A dispetto del diffuso tam-tam, Là-bas non parla della strage di San Gennaro del 18 settembre 2008, quella in cui sei ragazzi ghanesi innocenti furono ammazzati a sangue freddo dalla camorra solo per lanciare un avvertimento, per far capire chi comanda a Castelvolturno. La contiene in un cantuccio della sua narrazione e si concentra invece su Yssouf, uno dei tanti possibili Yssouf, appena arrivato dall’Africa in terra di Gomorra con un sogno da realizzare, ma che si trova ben presto a fare i conti con le tentazioni di una carriera malavitosa. Prima di ogni cosa però là-bas (laggiù in francese), è un luogo, un altrove imprecisato che annuncia da subito una distanza che non può essere e non sarà colmata. La distanza è quella che separa il migrante in cerca di fortuna in Italia dal proprio paese d’origine, ma è anche la sua alterità rispetto al contesto d’arrivo e, ancora, la nostra impossibilità di indigeni a comprendere davvero la sua storia, la sua vita.
Con la pura forza del cinema (fotografia, ripresa, montaggio), il film di Guido Lombardi, miglior opera prima a Venezia 68, riesce a raccontare queste distanze come pochi prima. Dimostrando uno sguardo sorprendentemente originale sul territorio, il regista napoletano freeza Castelvolturno (luogo indefinito dentro un tempo indefinito) fin quasi all’astrazione, la svuota del bianco e la restituisce definitivamente per quello che è: un avamposto africano in Europa che resiste all’assedio. Non c’è il controcanto del bianco progressista, che tende la mano al fratello nero e apre alla possibilità dell’incontro. Non che non esista sul territorio di Castelvolturno, dove da anni operano meritorie realtà del volontariato che lottano per supplire alla flagrante assenza dello Stato; è che a Lombardi importa stare dentro il punto di vista dell’Altro, cioè una comunità di 15000 (ma forse molti di più) immigrati da decenni insediata sul territorio e, ci piaccia o no, ampiamente avviata all’autogoverno. E l’unico bianco a cui guarda è quello che sta fuori dallo schermo, anzi di fronte, che vede consolidata e non certo sanata, come in un gioco di specchi, l’alterità di cui all’inizio.

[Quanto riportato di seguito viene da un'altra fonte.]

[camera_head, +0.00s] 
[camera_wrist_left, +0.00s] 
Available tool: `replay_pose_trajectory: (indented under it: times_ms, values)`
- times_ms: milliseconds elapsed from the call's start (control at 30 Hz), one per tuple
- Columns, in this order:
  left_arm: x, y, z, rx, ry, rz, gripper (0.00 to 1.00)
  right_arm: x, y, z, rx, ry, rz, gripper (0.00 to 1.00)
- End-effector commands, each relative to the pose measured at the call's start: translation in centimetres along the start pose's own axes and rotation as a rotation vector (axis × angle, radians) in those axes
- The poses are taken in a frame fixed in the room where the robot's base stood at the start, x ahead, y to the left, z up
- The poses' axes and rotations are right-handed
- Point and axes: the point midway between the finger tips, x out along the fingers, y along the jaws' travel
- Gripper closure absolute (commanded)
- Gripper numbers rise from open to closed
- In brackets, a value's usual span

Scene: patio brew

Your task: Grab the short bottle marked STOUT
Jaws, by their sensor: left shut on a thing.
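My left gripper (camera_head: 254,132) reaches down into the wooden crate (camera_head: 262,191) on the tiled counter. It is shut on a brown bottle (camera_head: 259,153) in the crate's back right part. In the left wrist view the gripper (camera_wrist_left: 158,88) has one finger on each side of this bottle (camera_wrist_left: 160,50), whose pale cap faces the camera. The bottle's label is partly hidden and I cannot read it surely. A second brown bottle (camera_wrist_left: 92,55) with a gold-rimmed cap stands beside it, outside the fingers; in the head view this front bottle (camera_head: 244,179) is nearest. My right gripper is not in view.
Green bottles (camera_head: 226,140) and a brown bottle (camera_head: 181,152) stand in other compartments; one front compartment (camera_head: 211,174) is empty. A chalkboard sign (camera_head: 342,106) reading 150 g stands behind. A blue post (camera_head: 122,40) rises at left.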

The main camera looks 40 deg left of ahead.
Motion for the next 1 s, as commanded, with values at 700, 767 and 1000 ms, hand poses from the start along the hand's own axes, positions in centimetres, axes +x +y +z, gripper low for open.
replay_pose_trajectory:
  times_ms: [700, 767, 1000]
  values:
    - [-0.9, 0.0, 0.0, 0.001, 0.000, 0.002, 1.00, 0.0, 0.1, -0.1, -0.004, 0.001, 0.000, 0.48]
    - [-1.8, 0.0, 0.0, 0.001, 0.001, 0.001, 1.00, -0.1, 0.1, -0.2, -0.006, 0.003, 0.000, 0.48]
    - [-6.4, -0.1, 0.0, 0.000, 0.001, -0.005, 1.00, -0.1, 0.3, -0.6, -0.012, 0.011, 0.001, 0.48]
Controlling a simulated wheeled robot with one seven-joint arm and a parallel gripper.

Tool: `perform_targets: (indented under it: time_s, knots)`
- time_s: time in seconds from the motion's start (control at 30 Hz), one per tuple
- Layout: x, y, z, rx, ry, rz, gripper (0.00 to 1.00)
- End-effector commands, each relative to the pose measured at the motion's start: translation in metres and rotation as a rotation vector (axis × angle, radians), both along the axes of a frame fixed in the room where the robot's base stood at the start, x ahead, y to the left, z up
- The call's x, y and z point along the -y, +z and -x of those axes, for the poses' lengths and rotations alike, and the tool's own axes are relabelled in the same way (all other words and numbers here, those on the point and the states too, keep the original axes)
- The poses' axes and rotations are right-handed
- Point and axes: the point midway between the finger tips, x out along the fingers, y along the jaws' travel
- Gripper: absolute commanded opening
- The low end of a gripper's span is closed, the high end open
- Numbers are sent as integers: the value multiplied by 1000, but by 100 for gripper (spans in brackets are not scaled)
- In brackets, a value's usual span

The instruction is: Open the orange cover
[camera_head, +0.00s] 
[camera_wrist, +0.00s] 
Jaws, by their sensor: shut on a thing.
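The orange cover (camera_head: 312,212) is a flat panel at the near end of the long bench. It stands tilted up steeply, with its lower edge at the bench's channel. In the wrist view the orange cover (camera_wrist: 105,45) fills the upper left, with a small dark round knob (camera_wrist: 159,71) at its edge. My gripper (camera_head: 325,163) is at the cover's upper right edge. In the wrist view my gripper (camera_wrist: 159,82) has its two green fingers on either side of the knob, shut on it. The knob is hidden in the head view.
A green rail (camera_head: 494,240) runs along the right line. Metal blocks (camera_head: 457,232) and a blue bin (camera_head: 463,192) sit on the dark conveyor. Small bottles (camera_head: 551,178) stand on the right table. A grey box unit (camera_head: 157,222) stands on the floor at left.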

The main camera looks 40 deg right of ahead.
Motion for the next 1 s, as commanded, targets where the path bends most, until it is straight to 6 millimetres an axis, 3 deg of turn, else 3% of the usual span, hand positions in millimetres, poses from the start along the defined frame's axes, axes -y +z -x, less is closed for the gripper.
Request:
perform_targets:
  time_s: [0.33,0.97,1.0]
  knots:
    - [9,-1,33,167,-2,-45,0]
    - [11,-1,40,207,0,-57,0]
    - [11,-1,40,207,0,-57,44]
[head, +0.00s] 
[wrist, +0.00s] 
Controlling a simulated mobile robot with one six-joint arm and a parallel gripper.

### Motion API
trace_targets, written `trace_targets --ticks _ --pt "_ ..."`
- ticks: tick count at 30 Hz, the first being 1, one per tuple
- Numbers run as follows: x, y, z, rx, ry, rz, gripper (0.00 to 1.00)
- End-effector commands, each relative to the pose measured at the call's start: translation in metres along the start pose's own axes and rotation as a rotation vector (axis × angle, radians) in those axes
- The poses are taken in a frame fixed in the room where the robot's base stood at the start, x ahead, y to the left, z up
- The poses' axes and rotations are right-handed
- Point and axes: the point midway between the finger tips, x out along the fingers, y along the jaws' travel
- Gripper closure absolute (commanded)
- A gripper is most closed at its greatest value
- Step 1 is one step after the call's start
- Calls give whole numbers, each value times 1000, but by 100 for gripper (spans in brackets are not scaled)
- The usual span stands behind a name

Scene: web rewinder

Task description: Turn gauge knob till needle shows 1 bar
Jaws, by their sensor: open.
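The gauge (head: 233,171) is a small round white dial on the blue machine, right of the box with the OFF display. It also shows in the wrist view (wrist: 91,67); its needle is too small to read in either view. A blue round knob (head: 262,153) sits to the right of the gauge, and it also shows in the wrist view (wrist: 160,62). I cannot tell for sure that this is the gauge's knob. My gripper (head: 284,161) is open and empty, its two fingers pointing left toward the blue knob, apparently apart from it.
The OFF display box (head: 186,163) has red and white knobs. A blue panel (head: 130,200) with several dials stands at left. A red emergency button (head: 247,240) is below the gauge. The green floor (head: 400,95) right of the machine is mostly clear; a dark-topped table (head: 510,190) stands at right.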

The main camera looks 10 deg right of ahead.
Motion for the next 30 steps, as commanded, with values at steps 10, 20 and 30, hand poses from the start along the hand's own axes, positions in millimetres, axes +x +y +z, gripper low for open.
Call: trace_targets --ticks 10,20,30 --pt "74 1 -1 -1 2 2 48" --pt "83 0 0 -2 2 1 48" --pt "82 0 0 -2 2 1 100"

Così in Là-bas non si parla italiano, tutt’al più il dialetto tronco, sporco e brutale messo in bocca ai casalesi, difficilmente comprensibile già a una manciata di chilometri da Napoli. L’integrazione è un mito. Ché Lombardi non si occupa né di inseguire né di smontare: a Castelvolturno e dintorni non è una questione all’ordine del giorno, se non in quanto integrazione criminale, alleanza opportunistica tra i clan locali e quelle fette di comunità immigrate che scelgono la via di adattamento all’ambiente più immediata e redditizia. La più logica. Si fa fatica a ricordare un film italiano ugualmente radicale su questi temi. Qui non c’è più nemmeno bisogno di dire che il bianco è cattivo e sfruttatore: in realtà il mondo, ci insegna zio Moses, si divide – trasversalmente – tra morti di fame e avventurieri.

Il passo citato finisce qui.